WHAT IS ASKED:
Reproduce the listing below character for character; drop every image.

DATASET SECTION:
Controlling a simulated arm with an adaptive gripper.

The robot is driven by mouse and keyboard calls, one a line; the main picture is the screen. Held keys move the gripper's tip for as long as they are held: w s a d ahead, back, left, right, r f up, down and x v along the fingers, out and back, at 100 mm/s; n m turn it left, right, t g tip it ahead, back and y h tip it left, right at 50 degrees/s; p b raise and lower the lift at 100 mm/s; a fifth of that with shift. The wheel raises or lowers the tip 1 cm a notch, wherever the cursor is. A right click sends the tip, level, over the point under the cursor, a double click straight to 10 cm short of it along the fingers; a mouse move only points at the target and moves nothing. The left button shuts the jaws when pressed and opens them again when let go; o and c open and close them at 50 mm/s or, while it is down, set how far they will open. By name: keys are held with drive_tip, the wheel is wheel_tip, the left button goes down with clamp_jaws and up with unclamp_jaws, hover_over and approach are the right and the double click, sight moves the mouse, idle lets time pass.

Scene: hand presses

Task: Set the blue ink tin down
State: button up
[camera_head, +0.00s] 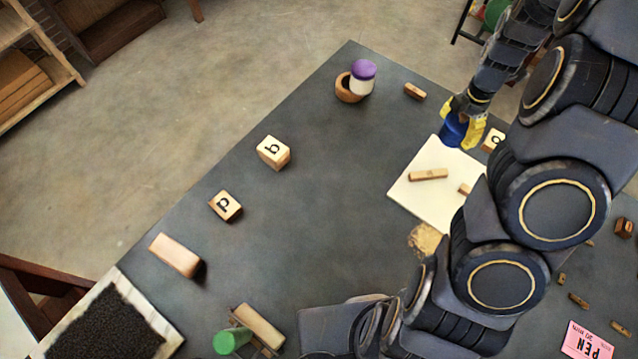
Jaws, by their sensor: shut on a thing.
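The blue ink tin (453,130) is between the yellow fingers of my gripper (463,122), at the upper right of the dark table. The gripper is shut on the tin from above. The tin is over or just behind the far edge of a cream sheet (417,190). I cannot tell whether its base touches the surface. My arm comes in from the right and hides part of the sheet and much of the table's right side.
Small wooden pieces (428,175) lie on the sheet. A lettered block (493,140) stands close right of the tin. A purple-lidded jar (362,77) sits at a round wooden holder (347,88). Lettered blocks (273,152) stand left; the table's middle is clear.

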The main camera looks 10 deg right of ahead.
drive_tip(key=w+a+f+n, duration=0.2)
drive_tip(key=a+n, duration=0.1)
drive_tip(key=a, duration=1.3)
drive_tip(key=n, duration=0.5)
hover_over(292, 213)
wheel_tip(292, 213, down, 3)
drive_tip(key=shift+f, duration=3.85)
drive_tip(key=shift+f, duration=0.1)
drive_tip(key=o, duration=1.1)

TASK SOLUTION:
Controlling a simulated arm with an adaptive gripper.

The robot is driven by mouse and keyboard calls, one a line; the main picture is the screen. Held keys move the gripper's tip for as long as they are held: w s a d ahead, back, left, right, r f up, down and x v along the fingers, out and back, at 100 mm/s; n m turn it left, right, t g tip it ahead, back and y h tip it left, right at 50 degrees/s; p b raise and lower the lift at 100 mm/s; a fifth of that with shift. The wheel raises or lowers the tip 1 cm a notch, wherever the cursor is. A right click sends the tip, level, over the point under the cursor, a double click straight to 10 cm short of it along the fingers; a mouse move only points at the target and moves nothing. The left button shuts the jaws when pressed and opens them again when let go; o and c open and close them at 50 mm/s or, while it is down, set how far they will open. By name: keys are held with drive_tip, the wheel is wheel_tip, the left button goes down with clamp_jaws and up with unclamp_jaws, hover_over and approach are the right and the double click, sight moves the mouse, idle lets time pass.

Scene: hand presses

Task: Set the blue ink tin down
State: button up
[camera_head, +0.00s] 
Jaws, by their sensor: shut on a thing.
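The blue ink tin (453,130) is between the yellow fingers of my gripper (463,122), at the upper right of the dark table. The gripper is shut on the tin from above. The tin is over or just behind the far edge of a cream sheet (417,190). I cannot tell whether its base touches the surface. My arm comes in from the right and hides part of the sheet and much of the table's right side.
Small wooden pieces (428,175) lie on the sheet. A lettered block (493,140) stands close right of the tin. A purple-lidded jar (362,77) sits at a round wooden holder (347,88). Lettered blocks (273,152) stand left; the table's middle is clear.

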The main camera looks 10 deg right of ahead.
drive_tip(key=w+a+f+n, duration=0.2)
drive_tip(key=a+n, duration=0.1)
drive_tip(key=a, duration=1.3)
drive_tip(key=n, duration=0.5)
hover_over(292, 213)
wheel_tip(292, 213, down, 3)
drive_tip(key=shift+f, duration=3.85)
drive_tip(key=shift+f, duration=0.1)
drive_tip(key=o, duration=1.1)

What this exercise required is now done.